** Begin Input rows **

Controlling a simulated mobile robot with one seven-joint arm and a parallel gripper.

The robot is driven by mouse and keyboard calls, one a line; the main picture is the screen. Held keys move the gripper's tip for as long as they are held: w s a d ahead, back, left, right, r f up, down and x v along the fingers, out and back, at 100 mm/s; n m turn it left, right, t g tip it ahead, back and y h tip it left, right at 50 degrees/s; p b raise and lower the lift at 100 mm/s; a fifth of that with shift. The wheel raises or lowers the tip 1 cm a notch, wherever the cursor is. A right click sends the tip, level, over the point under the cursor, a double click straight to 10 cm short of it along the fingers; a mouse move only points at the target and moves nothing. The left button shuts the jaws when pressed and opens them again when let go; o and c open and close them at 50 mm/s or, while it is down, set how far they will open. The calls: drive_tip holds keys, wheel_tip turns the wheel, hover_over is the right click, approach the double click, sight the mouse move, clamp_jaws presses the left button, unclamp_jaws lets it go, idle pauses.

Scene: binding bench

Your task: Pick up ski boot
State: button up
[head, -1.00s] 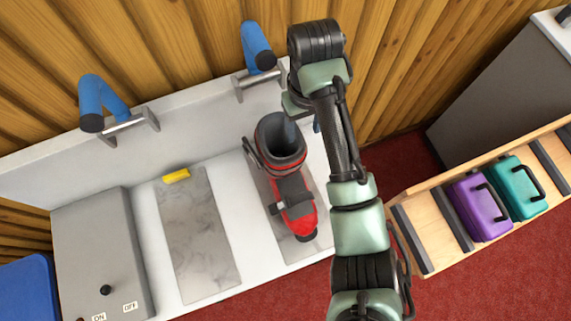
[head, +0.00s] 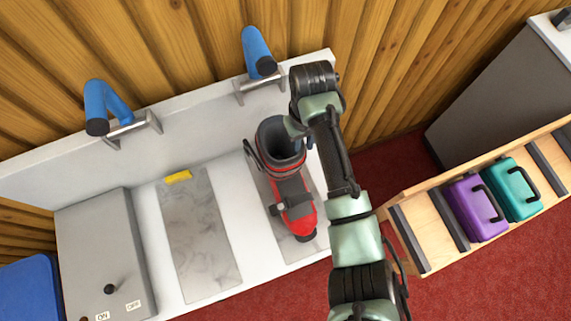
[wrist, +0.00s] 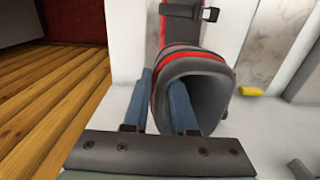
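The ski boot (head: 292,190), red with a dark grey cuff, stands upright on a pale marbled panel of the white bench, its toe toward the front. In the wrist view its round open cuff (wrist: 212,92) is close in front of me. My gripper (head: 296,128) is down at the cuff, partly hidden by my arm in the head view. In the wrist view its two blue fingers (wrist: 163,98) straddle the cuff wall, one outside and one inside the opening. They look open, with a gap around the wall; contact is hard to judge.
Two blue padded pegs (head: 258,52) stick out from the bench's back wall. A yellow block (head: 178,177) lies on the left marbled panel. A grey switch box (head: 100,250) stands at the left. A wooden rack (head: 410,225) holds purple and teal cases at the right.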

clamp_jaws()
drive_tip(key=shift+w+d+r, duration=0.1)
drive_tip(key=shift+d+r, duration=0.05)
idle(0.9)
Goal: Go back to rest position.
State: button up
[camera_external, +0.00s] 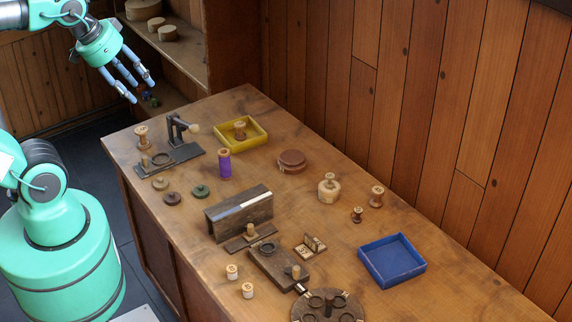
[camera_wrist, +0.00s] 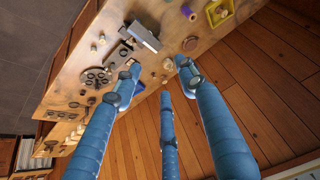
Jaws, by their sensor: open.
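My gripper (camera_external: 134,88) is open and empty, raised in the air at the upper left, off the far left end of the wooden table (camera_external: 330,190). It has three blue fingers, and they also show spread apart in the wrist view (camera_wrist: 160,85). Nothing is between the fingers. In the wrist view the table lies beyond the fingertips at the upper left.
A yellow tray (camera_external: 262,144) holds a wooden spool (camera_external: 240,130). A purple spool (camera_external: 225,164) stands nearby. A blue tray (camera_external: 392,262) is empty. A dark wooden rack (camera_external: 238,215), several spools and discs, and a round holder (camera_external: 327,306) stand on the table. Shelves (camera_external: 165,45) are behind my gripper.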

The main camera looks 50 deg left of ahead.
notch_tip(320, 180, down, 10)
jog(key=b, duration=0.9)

** End Input rows **

→ The task
Find every line in the records above that holds the word "robot", and copy each one.

→ Expected answer
Controlling a simulated mobile robot with one seven-joint arm and a parallel gripper.
The robot is driven by mouse and keyboard calls, one a line; the main picture is the screen. Held keys move the gripper's tip for as long as they are held: w s a d ahead, back, left, right, r f up, down and x v along the fingers, out and back, at 100 mm/s; n m turn it left, right, t g tip it ahead, back and y h tip it left, right at 50 degrees/s; p b raise and lower the lift at 100 mm/s; a fifth of that with shift. The wheel raises or lowers the tip 1 cm a notch, wherever the cursor is. A right click sends the tip, level, over the point under the cursor, a double click straight to 10 cm short of it along the fingers; a mouse move only points at the target and moves nothing. The left button shuts the jaws when pressed and opens them again when let go; o and c open and close them at 50 mm/s or, while it is down, set how far they will open. The calls: drive_tip holds keys, wheel_tip turns the wheel, hover_over is the right click, approach the double click, sight the mouse move, clamp_jaws presses the left button, unclamp_jaws lets it go, idle pauses.

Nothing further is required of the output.